PREDICTION MACHINES: The Simple Economics of Artificial Intelligence.

April 17, 2018

Toronto – Artificial Intelligence does the seemingly impossible, magically bringing machines to life - driving cars, trading stocks, and teaching children. But facing the sea change that AI will bring can be paralyzing. How should companies set strategies, governments design policies, and people plan their lives for a world so different from what we know? In the face of such uncertainty, many analysts either cower in fear or predict an impossibly sunny future.

But in PREDICTION MACHINES: The Simple Economics of Artificial Intelligence (HBR Press, April 17, 2018) University of Toronto’s Rotman School of Management professors and economists, Ajay Agrawal, Joshua Gans, and Avi Goldfarb recast the rise of AI as a drop in the cost of prediction. With this single, masterful stroke, they lift the curtain on the AI-is-magic hype and show how basic tools from economics provide clarity about the AI revolution and a basis for action by CEOs, managers, policy makers, investors, and entrepreneurs.


"What does AI mean for your business? Read this book to find out."

-- Hal Varian, Chief Economist, Google

"This book makes artificial intelligence easier to understand by recasting it as a new, cheap commodity--predictions. It's a brilliant move. I found the book incredibly useful."

-Kevin Kelly, founding executive editor, Wired; author, ‘What Technology Wants and The Inevitable’


The impact of AI will be so significant because prediction is a key input for decision making, and decision making is everywhere. However, decision making also relies on another component: judgment, which is firmly in the realm of humans, not machines. Making prediction cheaper means that we can make more predictions more accurately and utilize them in combination with human judgment. Once we can separate tasks into components of prediction and judgment, then we can optimize the interface between humans and machines.

The authors are also the founders of the Creative Destruction Lab (CDL), home to the greatest concentration of AI-oriented startups of any program on Earth. Being so close to so many applications of AI gives them a front seat to focus on how this technology affects business strategy. PREDICTION MACHINES is their bridge between the technologist and the business practitioner. In it, they tackle these three key points:

» The current wave of advances in AI doesn’t actually bring us intelligence but instead a critical component of intelligence: prediction.
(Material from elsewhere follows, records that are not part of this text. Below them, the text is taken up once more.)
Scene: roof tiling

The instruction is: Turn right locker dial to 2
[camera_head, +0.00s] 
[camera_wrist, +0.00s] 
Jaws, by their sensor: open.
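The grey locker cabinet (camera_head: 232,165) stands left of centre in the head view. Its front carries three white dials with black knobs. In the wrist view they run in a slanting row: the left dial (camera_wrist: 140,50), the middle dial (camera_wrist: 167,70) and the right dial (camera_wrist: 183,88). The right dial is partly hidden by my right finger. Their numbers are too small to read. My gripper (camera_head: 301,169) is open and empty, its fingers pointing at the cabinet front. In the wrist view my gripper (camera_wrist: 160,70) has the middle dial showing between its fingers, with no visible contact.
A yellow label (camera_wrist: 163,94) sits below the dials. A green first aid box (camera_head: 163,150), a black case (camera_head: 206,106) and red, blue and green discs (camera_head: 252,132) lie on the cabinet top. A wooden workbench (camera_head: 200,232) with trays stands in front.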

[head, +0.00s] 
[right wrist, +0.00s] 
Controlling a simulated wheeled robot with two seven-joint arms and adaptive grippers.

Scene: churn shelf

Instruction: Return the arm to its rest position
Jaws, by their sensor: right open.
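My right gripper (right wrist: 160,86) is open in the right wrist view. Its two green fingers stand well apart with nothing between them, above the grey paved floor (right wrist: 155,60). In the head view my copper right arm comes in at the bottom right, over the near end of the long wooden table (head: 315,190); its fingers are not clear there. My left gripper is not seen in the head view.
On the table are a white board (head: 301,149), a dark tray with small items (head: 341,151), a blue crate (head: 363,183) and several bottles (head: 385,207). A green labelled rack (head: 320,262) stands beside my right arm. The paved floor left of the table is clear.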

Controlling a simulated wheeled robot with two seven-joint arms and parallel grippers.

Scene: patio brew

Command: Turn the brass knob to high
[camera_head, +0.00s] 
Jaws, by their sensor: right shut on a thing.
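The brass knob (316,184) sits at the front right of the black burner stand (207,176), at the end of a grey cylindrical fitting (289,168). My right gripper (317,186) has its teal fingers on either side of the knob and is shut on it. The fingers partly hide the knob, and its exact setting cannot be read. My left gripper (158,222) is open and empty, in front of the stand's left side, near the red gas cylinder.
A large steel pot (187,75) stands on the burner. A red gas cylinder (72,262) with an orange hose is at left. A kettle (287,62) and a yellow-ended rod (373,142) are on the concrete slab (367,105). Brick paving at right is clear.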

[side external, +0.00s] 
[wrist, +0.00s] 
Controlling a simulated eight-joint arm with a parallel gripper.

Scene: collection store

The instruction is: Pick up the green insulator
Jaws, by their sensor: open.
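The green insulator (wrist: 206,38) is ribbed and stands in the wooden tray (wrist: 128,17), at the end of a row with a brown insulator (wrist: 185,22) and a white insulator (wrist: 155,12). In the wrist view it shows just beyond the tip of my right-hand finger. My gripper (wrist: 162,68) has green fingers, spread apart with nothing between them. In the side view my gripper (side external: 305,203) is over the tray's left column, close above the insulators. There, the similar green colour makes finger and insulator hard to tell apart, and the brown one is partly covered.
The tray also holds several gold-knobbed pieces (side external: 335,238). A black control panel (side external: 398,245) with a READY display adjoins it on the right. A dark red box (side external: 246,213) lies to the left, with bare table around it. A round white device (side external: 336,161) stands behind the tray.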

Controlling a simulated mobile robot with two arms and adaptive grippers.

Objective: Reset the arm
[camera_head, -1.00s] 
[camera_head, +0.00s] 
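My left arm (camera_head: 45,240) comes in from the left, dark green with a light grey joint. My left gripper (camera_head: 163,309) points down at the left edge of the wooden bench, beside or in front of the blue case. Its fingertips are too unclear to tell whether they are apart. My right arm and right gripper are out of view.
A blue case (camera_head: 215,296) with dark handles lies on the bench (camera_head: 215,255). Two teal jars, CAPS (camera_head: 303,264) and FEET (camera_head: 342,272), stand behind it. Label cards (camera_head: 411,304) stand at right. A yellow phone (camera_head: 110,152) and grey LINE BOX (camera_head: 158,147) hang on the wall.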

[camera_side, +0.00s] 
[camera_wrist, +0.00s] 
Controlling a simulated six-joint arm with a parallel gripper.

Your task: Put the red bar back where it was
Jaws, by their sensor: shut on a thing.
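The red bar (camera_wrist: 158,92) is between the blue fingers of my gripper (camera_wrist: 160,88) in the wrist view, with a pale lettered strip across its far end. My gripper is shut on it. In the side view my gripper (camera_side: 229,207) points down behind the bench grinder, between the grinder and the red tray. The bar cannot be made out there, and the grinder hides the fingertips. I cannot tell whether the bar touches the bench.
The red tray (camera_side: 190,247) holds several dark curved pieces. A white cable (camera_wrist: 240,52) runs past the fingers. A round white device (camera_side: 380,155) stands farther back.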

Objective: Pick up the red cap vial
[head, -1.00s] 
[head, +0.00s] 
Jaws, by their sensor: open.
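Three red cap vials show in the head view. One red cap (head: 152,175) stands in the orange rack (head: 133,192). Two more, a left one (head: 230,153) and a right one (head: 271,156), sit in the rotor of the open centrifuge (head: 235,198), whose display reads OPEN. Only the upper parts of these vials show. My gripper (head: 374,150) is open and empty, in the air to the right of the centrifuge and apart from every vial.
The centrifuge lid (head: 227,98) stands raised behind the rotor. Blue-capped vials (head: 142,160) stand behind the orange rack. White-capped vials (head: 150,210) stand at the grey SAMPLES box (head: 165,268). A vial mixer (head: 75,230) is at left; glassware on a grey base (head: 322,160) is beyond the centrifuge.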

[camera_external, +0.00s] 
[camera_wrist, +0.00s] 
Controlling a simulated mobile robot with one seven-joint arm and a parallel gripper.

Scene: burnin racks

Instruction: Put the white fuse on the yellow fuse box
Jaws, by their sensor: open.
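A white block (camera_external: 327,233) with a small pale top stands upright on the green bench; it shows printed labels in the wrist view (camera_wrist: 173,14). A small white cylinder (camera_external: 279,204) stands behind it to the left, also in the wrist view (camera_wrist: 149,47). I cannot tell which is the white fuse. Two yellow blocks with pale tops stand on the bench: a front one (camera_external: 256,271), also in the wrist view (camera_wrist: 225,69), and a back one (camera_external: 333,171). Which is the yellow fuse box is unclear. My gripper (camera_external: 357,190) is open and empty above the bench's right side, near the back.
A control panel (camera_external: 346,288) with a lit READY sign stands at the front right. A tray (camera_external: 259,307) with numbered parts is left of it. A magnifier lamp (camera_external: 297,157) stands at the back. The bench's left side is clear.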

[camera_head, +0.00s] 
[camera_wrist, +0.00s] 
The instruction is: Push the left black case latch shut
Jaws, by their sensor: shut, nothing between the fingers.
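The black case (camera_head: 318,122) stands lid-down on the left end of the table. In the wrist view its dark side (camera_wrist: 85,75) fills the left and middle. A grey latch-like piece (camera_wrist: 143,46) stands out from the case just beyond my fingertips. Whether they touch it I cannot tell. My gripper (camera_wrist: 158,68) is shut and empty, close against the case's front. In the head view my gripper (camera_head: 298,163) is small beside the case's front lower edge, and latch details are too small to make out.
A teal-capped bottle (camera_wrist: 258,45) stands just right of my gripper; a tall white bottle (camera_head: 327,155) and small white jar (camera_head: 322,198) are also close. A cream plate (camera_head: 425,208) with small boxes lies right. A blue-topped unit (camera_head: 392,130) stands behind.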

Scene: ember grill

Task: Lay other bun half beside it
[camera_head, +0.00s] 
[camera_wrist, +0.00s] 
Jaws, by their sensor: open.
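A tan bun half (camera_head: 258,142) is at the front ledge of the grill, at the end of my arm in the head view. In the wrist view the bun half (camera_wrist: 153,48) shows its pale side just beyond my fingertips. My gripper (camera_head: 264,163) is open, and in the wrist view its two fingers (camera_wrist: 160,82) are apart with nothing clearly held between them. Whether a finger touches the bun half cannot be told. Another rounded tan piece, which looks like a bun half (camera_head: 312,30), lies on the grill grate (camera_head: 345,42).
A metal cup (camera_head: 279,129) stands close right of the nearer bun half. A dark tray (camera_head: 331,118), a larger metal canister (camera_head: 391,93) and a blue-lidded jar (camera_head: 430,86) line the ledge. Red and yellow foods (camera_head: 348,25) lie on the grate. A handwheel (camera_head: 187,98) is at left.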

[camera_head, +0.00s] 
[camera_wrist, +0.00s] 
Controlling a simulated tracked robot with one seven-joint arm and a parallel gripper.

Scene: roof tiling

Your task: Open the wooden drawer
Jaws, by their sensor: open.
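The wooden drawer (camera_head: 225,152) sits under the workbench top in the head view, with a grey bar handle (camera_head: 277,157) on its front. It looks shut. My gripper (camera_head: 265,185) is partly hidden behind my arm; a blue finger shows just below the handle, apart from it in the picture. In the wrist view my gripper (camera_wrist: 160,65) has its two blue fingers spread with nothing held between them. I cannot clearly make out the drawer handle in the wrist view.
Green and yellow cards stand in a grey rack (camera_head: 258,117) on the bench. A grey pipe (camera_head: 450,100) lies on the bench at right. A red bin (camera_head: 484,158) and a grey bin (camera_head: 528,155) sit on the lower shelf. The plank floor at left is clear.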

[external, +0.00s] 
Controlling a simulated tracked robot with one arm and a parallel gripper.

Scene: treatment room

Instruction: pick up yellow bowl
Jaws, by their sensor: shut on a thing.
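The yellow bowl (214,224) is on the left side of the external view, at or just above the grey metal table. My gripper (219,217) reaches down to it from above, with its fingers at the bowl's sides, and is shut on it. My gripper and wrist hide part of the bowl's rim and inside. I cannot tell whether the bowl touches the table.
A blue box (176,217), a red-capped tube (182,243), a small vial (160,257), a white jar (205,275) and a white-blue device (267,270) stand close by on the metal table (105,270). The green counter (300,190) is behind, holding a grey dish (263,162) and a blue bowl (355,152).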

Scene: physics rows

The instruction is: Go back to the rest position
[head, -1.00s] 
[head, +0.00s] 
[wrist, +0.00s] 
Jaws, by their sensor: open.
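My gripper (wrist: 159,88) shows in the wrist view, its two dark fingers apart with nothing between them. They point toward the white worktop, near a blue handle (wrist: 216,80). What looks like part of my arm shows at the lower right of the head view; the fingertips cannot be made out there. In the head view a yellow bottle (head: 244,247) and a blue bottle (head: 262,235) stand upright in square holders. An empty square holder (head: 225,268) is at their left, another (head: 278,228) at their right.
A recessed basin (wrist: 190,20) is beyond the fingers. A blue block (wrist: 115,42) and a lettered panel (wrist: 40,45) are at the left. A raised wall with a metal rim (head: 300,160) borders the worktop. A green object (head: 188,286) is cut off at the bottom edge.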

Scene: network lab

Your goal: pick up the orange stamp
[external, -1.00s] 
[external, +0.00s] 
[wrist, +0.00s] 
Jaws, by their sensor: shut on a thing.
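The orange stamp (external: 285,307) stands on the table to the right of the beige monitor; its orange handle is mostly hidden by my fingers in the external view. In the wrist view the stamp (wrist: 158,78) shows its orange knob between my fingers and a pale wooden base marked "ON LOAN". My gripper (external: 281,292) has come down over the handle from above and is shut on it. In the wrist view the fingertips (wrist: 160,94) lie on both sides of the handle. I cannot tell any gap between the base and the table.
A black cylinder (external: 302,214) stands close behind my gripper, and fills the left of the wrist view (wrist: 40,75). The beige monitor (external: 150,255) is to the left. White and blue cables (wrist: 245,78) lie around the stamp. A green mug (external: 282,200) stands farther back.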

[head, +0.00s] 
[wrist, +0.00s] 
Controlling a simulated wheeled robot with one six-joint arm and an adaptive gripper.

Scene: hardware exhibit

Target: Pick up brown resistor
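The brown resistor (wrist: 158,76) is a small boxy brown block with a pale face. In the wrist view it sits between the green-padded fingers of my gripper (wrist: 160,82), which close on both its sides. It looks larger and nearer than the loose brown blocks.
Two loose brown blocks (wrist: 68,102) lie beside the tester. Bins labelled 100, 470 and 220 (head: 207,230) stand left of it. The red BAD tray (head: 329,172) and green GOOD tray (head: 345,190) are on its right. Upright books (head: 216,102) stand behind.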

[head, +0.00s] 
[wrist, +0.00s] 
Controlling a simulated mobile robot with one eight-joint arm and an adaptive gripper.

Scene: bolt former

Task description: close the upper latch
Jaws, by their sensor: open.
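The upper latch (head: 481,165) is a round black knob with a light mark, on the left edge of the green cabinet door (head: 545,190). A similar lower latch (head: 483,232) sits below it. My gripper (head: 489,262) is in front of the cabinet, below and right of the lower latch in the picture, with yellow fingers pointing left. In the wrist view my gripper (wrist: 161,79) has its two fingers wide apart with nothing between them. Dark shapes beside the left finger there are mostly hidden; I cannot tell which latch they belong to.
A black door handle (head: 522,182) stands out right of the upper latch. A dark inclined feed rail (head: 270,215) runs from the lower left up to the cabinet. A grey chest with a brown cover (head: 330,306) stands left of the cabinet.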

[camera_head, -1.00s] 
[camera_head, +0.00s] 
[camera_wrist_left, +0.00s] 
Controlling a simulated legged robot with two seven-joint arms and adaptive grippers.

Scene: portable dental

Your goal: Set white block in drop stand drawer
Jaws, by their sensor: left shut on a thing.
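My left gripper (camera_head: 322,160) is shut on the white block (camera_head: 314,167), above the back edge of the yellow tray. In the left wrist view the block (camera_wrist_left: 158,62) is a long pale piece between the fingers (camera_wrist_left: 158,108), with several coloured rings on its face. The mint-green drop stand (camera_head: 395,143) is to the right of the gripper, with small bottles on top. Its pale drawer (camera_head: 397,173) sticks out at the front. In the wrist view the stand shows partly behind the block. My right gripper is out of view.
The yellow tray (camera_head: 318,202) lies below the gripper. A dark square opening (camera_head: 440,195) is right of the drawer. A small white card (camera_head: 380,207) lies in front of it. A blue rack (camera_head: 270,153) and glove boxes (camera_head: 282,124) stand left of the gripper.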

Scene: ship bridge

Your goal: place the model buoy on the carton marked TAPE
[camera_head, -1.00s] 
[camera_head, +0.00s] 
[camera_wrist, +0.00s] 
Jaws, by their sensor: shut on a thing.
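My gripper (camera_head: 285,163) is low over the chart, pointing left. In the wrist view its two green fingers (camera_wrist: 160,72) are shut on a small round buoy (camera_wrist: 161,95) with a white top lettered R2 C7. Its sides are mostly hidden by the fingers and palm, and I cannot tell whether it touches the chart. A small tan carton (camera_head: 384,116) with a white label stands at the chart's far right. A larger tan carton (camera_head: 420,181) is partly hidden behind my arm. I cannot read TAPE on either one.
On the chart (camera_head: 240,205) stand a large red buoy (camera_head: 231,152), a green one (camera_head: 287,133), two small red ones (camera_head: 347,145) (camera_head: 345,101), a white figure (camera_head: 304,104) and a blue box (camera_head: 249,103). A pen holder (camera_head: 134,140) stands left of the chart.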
» Prediction is a central input into decision-making. The new and poorly understood implications of advances in prediction technology can be combined with the old and well-understood logic of decision theory from economics to deliver a series of insights to help navigate the approach to AI.

» Answers based on AIs involve trade-offs: more speed, less accuracy; more autonomy, less control; more data, less privacy. PREDICTION MACHINES provides a method for identifying the trade-offs associated with each AI-related decision.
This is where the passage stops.